Russian Ship-to-Ship Transfer Procedure
Graphic via the US Naval Institute using information from the Royal United Service Institute.
The fleet’s activities have become harder to ignore since late 2024, when a series of undersea cable disruptions in the Baltic Sea bore signs of Russian involvement. On December 25 of that year, Finland detained the tanker Eagle S, suspected to be part of Russia’s shadow fleet, after the Estlink 2 power cable between Finland and Estonia was severed, likely by a dragged anchor. European investigators had already been probing similar incidents that cut cables between Lithuania and Sweden and between Finland and Germany earlier that autumn.
This pattern suggested a hybrid campaign in which Russian commercial vessels not only help the Kremlin evade sanctions, but also conduct systematic sabotage. Ukraine’s attacks on the Kairos and Viratbring global attention to Russia’s increasing reliance on illicit commercial vessels to finance its war and shape the strategic environment through hybrid warfare. Ukraine’s strikes likely presage a new and more aggressive naval strategy for Kyiv.
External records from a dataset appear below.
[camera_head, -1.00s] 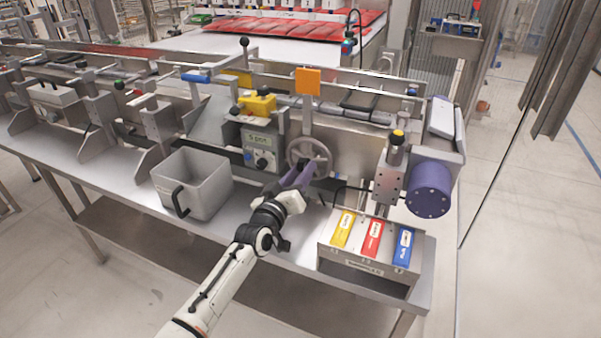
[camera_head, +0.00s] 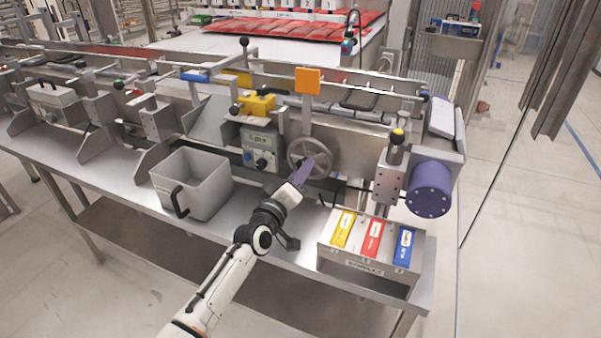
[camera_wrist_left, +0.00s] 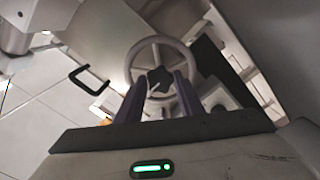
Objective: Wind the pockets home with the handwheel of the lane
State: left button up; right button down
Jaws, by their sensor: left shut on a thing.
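The grey handwheel (camera_head: 329,149) stands upright on the front of the lane, below an orange square plate (camera_head: 308,81). My left gripper (camera_head: 305,166), with purple fingers, reaches its middle from the front and is shut on it. In the left wrist view the round rim of the handwheel (camera_wrist_left: 161,40) shows beyond the fingers. A dark, star-shaped hub sits between the two fingertips (camera_wrist_left: 159,82). The exact contact is partly hidden by the fingers. The pockets cannot be made out clearly. My right gripper is not in view.
A grey open bin (camera_head: 205,184) with a black handle stands left of my arm. A control box (camera_head: 260,146) with a yellow top sits beside the handwheel. A stand (camera_head: 349,260) with yellow, red and blue labelled pieces and a purple motor (camera_head: 429,189) are to the right.

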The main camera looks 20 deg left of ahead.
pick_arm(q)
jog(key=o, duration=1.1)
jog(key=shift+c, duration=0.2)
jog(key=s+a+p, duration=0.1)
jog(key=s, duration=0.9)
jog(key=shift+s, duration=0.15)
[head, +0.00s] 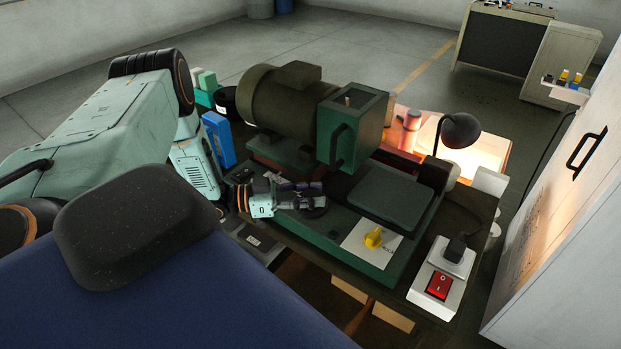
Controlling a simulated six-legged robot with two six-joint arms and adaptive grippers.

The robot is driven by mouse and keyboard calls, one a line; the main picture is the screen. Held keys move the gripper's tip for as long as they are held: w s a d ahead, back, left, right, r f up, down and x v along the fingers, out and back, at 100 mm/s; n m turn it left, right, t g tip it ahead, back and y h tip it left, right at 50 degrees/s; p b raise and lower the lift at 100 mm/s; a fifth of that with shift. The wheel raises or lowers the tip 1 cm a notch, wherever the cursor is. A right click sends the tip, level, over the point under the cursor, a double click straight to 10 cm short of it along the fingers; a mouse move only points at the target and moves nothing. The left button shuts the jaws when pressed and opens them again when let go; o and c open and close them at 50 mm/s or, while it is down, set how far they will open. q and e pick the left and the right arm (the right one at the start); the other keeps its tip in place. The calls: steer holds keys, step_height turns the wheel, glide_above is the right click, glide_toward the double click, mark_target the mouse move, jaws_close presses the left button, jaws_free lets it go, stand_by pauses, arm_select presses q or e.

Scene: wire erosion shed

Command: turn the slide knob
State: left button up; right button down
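A yellow knob (373,238) sits on a white plate (358,246) at the front of the green machine (318,232) on the workbench. It looks like the slide knob. My left gripper (312,199) is over the machine's front left part, to the left of the knob and apart from it. Its fingers are small and dark against the dark machine, so I cannot tell how far they are open. I see nothing clearly held in them. My right gripper is not in view.
A motor (285,98) and a green housing (352,130) stand behind my left gripper. A black lamp (460,131) and a white box with a red switch (438,286) are on the right. A blue box (218,139) stands at the left. A white cabinet (565,220) is at far right.

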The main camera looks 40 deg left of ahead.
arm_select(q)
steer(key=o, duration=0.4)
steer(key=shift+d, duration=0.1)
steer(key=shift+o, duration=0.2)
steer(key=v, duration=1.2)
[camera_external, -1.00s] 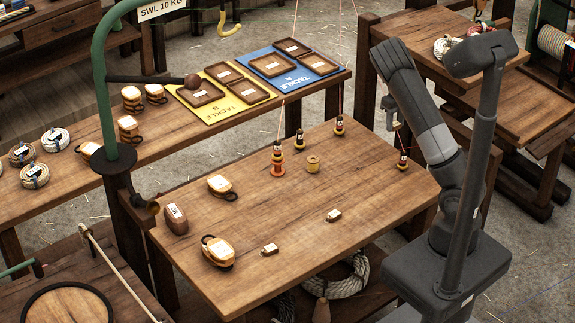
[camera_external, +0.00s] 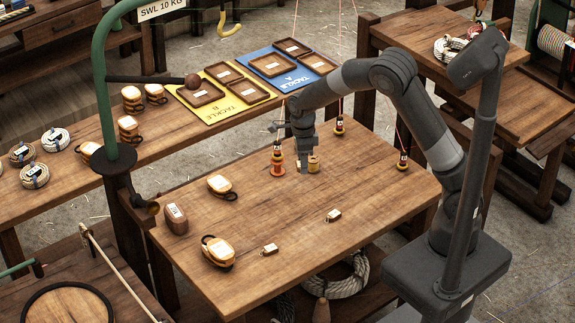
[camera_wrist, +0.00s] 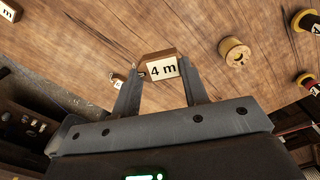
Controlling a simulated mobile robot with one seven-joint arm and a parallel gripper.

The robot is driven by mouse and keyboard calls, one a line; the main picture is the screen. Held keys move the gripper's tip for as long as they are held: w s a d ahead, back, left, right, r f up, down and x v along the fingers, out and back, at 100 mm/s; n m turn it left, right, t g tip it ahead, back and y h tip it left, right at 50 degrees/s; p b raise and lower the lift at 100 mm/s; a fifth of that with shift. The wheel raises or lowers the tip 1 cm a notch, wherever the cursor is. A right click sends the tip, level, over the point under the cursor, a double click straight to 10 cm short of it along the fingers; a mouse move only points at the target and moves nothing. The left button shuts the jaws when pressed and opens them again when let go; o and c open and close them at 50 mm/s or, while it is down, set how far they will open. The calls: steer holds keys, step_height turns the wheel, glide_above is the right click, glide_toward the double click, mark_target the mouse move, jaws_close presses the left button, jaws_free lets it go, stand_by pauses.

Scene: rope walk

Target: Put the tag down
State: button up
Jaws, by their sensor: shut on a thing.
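My gripper (camera_wrist: 162,68) is shut on a small wooden tag (camera_wrist: 164,54) with a white label reading "4 m". In the external view my gripper (camera_external: 304,167) points down low over the far middle of the front table (camera_external: 290,215). The held tag is too small to make out there. I cannot tell whether it touches the tabletop. Two similar tags lie on the table, one near the front edge (camera_external: 270,249) and one farther right (camera_external: 333,215).
Corded bobbins (camera_external: 340,126) (camera_external: 403,161) stand farther right. Wooden blocks (camera_external: 219,252) (camera_external: 220,186) sit at left. The table's middle is mostly clear.

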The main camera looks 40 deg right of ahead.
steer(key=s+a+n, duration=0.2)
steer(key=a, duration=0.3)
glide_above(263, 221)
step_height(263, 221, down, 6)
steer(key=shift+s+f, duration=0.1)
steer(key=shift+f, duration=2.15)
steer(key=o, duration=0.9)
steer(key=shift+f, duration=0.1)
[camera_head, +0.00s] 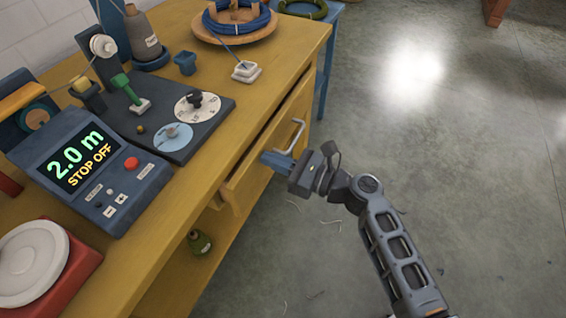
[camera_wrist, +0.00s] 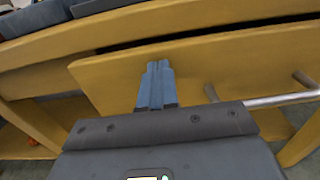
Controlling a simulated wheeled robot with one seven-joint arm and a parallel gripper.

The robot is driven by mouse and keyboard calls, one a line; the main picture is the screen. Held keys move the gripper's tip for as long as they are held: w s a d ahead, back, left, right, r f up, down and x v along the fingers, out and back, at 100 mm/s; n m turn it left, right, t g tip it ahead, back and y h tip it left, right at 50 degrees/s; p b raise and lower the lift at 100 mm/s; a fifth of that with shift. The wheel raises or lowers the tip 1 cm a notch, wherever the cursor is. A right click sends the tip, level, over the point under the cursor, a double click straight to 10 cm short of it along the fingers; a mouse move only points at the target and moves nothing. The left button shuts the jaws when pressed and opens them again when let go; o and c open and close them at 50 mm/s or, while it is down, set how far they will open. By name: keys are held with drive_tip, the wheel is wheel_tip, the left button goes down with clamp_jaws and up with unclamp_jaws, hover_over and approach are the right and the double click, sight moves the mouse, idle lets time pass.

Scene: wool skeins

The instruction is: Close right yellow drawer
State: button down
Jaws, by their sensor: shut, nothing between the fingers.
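The yellow drawer (camera_head: 262,150) is in the right part of the yellow workbench. Its front panel also fills the middle of the wrist view (camera_wrist: 215,72), with a dark gap along its top edge, so it stands a little open. A metal bar handle (camera_head: 298,135) is on its front; in the wrist view the handle (camera_wrist: 280,98) is right of my gripper. My gripper (camera_head: 266,158) is shut and empty, its blue fingers pointing at the drawer front. In the wrist view the fingertips (camera_wrist: 158,66) lie against or just before the panel; contact is unclear.
The yellow workbench top (camera_head: 185,215) carries a blue display box (camera_head: 95,175), a dark dial plate (camera_head: 165,120) and a wooden spool tray (camera_head: 235,28). A green bottle (camera_head: 200,241) stands on the shelf below. The floor (camera_head: 450,130) to the right is mostly clear, with thin scraps near the bench.

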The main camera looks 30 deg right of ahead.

3. What to Monitor: Dangerous New Russian Drone Technologies
Russia’s recent deployment of a Geran-2 attack drone equipped with an R-60 air-to-air missile introduces a new threat to both combat aircraft and civilian air traffic. This development warrants a significant answer from the US and its allies, including heightened monitoring of Europe’s airspace and enhanced strategic response planning.
A Wrecked Geran-2 Equipped with an R-60 Missile
Combined image from The Aviationist. Original images via Telegram/X.
Russia’s new drone technology marks a significant departure from the Shahed variants’ role as expendable loitering munitions. The R-60, a Soviet-era infrared missile with an effective range of roughly five miles, gives the drone a new, potentially destabilizing capability. Using this new configuration, the Kremlin could run a false-flag operation wherein a missile-armed Shahed would down a Western civilian airliner and blame errant Ukrainian air defense activity.
This scenario, once the stuff of science fiction, is not entirely implausible given the pattern of Russian drone activity in Europe.